Digital blackouts, including total internet shutdowns, throttling, and targeted platform blocking during crises, are becoming an entrenched governance tool across Africa, with at least 15 recorded on the continent in 2025, six in Central Africa alone. In Gabon, social media access has been blocked since February amid social unrest and strikes in the education and health sectors, cutting off approximately 800,000 users, about 32 per cent of the population, from platforms including Facebook, WhatsApp, Instagram, YouTube and TikTok.
Governments typically cite stability and social cohesion to justify these shutdowns. But while blackouts allow states to control the narrative in the short term, they exacerbate rifts and tensions in the medium term and carry lasting socioeconomic costs. The internet and social media have created a new category of political actors whistleblowers, influencers, online journalists, and political commentators who amplify alternative voices, particularly among youth and diaspora communities. Unable to control these actors, many governments resort to digital isolation.
The economic costs are substantial. NetBlocks estimates average daily losses from social media restrictions in Gabon at around CFA1 billion, nearly CFA30 billion a month. Internet and social media use extend far beyond activism, encompassing online business, employment, healthcare, education, and the gig economy. Small-scale e-commerce sellers, delivery drivers, and content creators who rely heavily on social media see their businesses and living standards decline during blackouts.
Chad holds the regional record for a 472-day social media shutdown between 2018 and 2019, followed by a targeted shutdown in February 2024. Equatorial Guinea experienced a 14-month targeted shutdown on Annobón Island from August 2024. Beyond Central Africa, Tanzania cut internet access during the 2025 election and post-election unrest, and Uganda did the same during its 2026 general elections. The United Nations requires internet shutdowns to comply with the criteria of legality, legitimacy, necessity, and proportionality, but in neither Gabon nor Congo-Brazzaville do the governments’ reasons appear to meet these criteria.

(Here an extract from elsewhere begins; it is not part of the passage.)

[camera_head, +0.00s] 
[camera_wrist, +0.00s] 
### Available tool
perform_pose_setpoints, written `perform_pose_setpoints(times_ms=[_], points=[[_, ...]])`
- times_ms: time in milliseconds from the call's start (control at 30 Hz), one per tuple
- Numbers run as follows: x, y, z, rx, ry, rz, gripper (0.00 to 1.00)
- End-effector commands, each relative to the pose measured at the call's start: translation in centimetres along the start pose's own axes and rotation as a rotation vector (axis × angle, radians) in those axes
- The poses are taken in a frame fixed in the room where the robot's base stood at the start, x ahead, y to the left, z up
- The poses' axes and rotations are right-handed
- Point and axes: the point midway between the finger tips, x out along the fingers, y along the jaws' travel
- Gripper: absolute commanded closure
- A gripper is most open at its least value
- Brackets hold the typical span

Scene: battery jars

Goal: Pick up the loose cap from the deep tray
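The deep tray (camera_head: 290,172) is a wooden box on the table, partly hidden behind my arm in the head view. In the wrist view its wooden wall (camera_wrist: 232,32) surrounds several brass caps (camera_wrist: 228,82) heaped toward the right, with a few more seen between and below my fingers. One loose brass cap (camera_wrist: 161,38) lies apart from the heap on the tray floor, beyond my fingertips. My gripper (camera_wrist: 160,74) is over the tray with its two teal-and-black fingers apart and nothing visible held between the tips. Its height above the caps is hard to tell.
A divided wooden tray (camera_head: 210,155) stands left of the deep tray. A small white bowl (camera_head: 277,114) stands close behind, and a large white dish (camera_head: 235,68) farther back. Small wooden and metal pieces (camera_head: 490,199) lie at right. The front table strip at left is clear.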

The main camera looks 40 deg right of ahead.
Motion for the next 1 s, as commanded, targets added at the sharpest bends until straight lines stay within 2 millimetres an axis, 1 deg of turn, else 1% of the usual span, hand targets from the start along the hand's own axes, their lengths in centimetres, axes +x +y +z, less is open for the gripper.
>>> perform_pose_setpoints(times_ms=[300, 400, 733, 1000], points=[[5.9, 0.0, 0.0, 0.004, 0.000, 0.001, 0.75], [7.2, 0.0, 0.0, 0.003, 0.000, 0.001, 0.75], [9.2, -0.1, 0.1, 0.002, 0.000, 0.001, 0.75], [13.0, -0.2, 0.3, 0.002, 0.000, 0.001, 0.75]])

From a governance perspective, digital isolations erode trust in institutions, widening the divide between governments and citizens. In Gabon, the new regime is straining its relationship with the very citizens who backed the 2023 coup. In Congo-Brazzaville, the blackout lends credibility to suspicions that the election outcome was a foregone conclusion. Regulating the digital space while safeguarding fundamental rights to freedom of expression and access to information sits at the heart of Central Africa’s political future.